Beberapa pertimbangan yang barngkali dapat dijadikan dasar agar kelahiran
kembali Indonesia dapat segera terwujud. Pertama, pembangunan manusia Indonesia
melalui pendidikan wajib terlaksana secara berkelanjutan. Hal ini dapat
melahirkan aset muda bangsa yang akan mengendalikan dan memajukan negara pada
masa yang akan datang. Ketebalan pengalaman melalui organisasi dan kekebalan
imun intelektual melalui pendidikan baik formal maupun non formal akan menjadi
modal yang dapat melahirkan pikiran-pikiran progresif untuk kemajuan bangsa.
Kedua, kepemilikan rasa toleransi dan pluralisme yang kuat dapat merekatkan
segala macam bentuk perbedaan pikiran, suku, budaya, agama, maupun sikap dan
pandangan politik dari Sabang sampai Merauke dan dari Pulau Mianggas sampai
Pulau Rote, dalam satu kesatuan yang padu dan utuh. Sikap ini juga dapat
mengontrol dan menyeimbangkan “rasa dominan ekslusif” dari setiap perbedaan itu
agar tidak agresif dalam pengerahan kekuatan yang dapat meretakkan bangsa dan
negara.
Ketiga, menguatkan literasi multisektor seperti lingkungan,
ekonomi/keuangan, kemanusiaan, dan teknologi harus disegerakan agar dapat
menjadi titik temu penyelesaian konflik yang banyak terjadi diberbagai daerah.

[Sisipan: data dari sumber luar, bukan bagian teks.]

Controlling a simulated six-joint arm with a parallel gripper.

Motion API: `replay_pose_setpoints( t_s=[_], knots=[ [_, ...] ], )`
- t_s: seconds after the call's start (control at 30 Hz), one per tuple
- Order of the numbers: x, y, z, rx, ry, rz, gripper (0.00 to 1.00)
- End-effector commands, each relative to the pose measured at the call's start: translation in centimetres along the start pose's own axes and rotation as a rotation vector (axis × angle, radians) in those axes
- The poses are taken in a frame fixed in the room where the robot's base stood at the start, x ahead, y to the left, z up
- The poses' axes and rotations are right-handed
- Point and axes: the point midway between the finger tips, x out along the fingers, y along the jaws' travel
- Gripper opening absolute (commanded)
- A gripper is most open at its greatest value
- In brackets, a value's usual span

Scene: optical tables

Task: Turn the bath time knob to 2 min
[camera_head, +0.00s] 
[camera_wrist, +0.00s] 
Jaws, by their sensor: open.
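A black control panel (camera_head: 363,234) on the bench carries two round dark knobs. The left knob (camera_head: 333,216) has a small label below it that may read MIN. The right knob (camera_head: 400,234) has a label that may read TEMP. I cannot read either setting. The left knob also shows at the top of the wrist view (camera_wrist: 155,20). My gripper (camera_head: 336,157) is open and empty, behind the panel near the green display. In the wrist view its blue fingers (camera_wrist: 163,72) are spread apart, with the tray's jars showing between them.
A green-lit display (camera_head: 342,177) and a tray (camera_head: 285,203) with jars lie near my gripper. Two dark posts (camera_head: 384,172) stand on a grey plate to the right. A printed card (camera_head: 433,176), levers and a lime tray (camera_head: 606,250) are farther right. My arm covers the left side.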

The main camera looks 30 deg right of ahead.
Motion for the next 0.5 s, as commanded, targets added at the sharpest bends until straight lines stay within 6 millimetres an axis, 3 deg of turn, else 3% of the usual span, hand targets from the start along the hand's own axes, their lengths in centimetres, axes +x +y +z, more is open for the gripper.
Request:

Tidak hanya kepada publik tapi juga kepada pejabat dan pemerintah agar
pengambilan keputusan dapat lebih seimbang. Keempat, ketersediaan alur dan arus
informasi yang berimbang. Poin ketiga yang berkaitan dengan media dan pers ini
akan sangat berperan penting dalam upaya edukasi publik agar sikap dan tindakan
dalam mengambil keputusan senantiasa memiliki dasar filosofi yang kuat tentang
apa dan bagaimana membawa bangsa ini secara kolaboratif menuju panggung dunia.